This is visible only when compressing blocks of small size independently, e.g. 1 kB - 16 kB (use -b setting to change it). The phenomenon smoothly disappears as the block size gets larger.

Profile
Here is the profile I captured with Xcode Instruments:

Answer 1 · 2024-10-22T20:48:30.000Z

The scenario presented in the README page is reproducible, and can be checked locally
using the provided sample set.

For completeness, I re-ran this test on my local laptop (M1 Pro), and got the following result:

level	dec.Speed	w/Dictionary
1	557 MB/s	2200 MB/s
2	382 MB/s	2220 MB/s
3	383 MB/s	2345 MB/s
...	...	...
19	389 MB/s	2465 MB/s

So yes, the speed improvement is really impressive in this case.
Now, it doesn't mean that every dictionary decompression scenario will be similar to this one.
In fact, we have since been surprised to observe the very large variety of outcomes when employing dictionaries.

For the github_users dataset, speed is improved in part because compression ratio is also improved by a lot.
The general shape of the target data (a record) is fairly stable: many fields are the same, in the same order, and even their content is similar. Consequently, there are lots of fairly large segments which are constantly repeated across samples, and present in the dictionary.
This translates into great compression ratio improvements, which are achieved by using less and longer sequences in the compressed file. As decompression time is primarily driven by the number of sequences, less sequences translates into more speed.

In the csv scenario reported in this issue, the setup is quite different:
the origin source files are actually pretty large,
so they are then cut into blocks of 16 KB to artificially create lots of "small" files.
Then a dictionary is created from these blocks, and used for compression and decompression.

Thing is, since these blocks have been cut blindly at arbitrary boundaries, their content is not cleanly structured: a block may start in the middle of a field, or in the middle of a series of fields.
Also, note that 16 KB is already "not that small" (compared to roughly ~1 KB for the github scenario), and that's already a territory where dictionary benefits become lower.
That being said, since the csv file is essentially a series of rows with fairly redundant information and fields, dictionary is still useful.

So the reported csv scenario is structured in a way which makes dictionary less efficient.
Hence, the corresponding impact on decompression speed is also going to be less good.

Now, one could say "ok, dictionary is less efficient, but at least it's positive, so speed should be better ?".
Well, now we get into some complex territory.

In a normal decompression, there is only 1 buffer.
In term of pointer management, it's fairly simple: get the offset, subtract from current pointer, bound check, and go.
With dictionary decompression, there are now 2 buffers.
This leads to additional branches in the code.
Moreover, depending on the performance of the dictionary, this branch is going to be more or less predictable. The less predictable it is, the more it weighs down on performance.
Funny observation: if the dictionary is essentially useless, the branch becomes predictable, and all matches end up within the current buffer. In this case, performance cost is still there but it's much less. Unpredictability is really the larger cost here.

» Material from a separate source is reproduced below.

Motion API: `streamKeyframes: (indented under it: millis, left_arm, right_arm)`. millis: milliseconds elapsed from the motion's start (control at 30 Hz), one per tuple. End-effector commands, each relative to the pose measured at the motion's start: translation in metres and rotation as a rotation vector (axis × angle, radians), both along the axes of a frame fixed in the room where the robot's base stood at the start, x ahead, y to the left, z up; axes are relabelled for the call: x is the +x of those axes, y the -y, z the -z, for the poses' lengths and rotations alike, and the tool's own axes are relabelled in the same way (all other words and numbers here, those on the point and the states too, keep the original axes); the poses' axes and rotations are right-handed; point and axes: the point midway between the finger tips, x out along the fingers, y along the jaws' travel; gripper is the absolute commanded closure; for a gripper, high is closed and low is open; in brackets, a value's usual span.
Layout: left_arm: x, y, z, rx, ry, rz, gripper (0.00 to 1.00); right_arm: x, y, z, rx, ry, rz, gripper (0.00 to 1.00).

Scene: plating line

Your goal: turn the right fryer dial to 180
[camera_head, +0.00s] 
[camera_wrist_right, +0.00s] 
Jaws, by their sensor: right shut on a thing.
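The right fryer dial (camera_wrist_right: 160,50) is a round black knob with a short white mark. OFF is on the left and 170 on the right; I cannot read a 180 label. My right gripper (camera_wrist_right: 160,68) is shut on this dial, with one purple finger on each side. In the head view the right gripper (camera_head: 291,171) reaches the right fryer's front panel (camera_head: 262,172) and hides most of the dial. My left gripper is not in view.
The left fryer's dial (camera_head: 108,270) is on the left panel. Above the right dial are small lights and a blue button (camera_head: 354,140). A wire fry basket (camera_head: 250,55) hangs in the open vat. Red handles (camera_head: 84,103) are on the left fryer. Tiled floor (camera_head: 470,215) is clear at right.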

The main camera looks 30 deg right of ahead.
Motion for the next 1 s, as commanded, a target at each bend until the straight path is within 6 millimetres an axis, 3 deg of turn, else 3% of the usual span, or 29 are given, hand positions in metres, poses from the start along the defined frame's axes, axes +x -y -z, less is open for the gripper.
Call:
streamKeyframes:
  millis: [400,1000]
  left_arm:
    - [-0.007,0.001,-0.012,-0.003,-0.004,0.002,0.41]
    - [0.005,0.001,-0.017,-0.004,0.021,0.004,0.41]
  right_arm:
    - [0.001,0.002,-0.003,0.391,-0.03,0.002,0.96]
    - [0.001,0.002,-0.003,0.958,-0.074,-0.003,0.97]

Long story short, one sequence during dictionary decompression costs more time than one sequence during normal single-buffer decompression.
So, for dictionary compression to compensate and actually produce decompression speed gains, it needs to compress data much better than it would have been without dictionary.

There are other advantages to dictionary decompression speed, such as pre-computed statistics, but this works better at small size (like ~1K) and low compression levels, because larger input sizes increase the odds that pre-computed statistics are too far away from optimal, and higher compression levels give more time for analysis and reaching that conclusion. Also the speed benefits of pre-computed statistics is inversely proportional to input size.

In short, speed benefits for dictionary compression should be expected for really small (~1KB) and structured data. Then it can be major. But for small-ish blocks (~16KB) with less structure, the conclusion can be different.

Edit :
I went ahead and tested the 72511514711.csv file, going straight to 1KB blocks, which is where dictionary compression should have the most impact.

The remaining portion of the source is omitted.